Quand l’anarchie sera là, elle sera tout, et donc, personne ne la nommera.
Tant qu’on la nomme, l’anarchie n’est pas.
Car l’anarchie n’est rien, mais il y a beaucoup de choses qu’elle n’est pas.
L’anarchie n’a pas de symboles. L’anarchie ne se possède pas.

L’identité dans la lutte et le purisme idéologique

Nous avons tendance à nous identifier à travers la lutte et notre idéologie, et à défendre cette identité par un purisme idéologique mal placé. Toute critique ou considération pratique génante à l’encontre de l’idéal anarchique est alors perçue égo-centriquement comme une attaque à l’identité que nous nous sommes construits en opposition avec le système. Cela peut couper les franges les plus radicales du mouvement du reste de la population, et empêcher une union qui seule peut garantir une victoire, ou du moins une percée contre le capitalisme.

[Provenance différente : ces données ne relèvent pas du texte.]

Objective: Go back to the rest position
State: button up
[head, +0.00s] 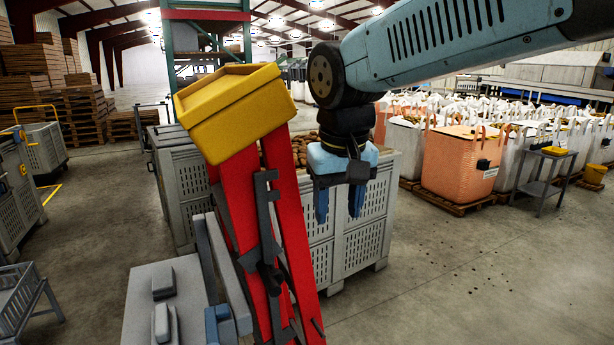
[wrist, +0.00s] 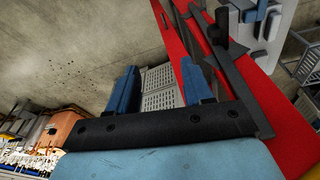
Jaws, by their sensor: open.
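My gripper (head: 338,204) hangs from my light-blue arm near the middle of the head view, with its blue fingers pointing down. The fingers are apart with nothing between them. It appears in front of a grey slatted crate (head: 362,247); the gap between them cannot be judged. In the wrist view, the two blue fingers of my gripper (wrist: 162,88) stand apart, and the grey crate (wrist: 160,88) shows between and beyond them. No rest position is marked in either view.
A red frame (head: 290,215) with a yellow box (head: 232,108) on top stands left of my gripper. Orange bulk bags (head: 458,168) on pallets and a small grey stand (head: 540,182) are at the right.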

Rechercher son identité à travers le radicalisme politique résulte souvent en un purisme idéologique négatif, stérile, de contradiction et sur la défensive.

"Nous sommes la lutte".

Oui, dans le sens ou notre mode de vie est la lutte et le futur de la lutte. Mais du point de vue identitaire c’est une erreur.

Nous sommes des individus qui luttent.

Si nous faisons de la lutte notre identité, nous nous séparons des autres  : ce qui est extérieur a la lutte, n’est pas "nous" et nous ne pouvons plus l’inclure dans notre monde qui se veut inclusif.

Mes parents ne luttent pas, devrais-je me sentir distant  ? Lorsque je m’identifiai à la lutte, parfois ils me semblaient étrangers  : mon idéalisme faisait plus de mal que bien.

Sous la forme «  l’anarchie demain ou rien  », nous nous coupons parfois de la population moins radicale.

Nous nous devons d’être intransigeants ! Mais éliminons ce qui est puriste. Car ce qui est intransigeant relève de la pratique, mais le purisme idéologique est abstrait et relève de l’identité. L’intransigeant se révèle dans l’action et la décision lorsqu’un choix se présente, le puriste dans le symbole et l’attachement aux concepts idéologiques déconnectés de leur réalité pratique.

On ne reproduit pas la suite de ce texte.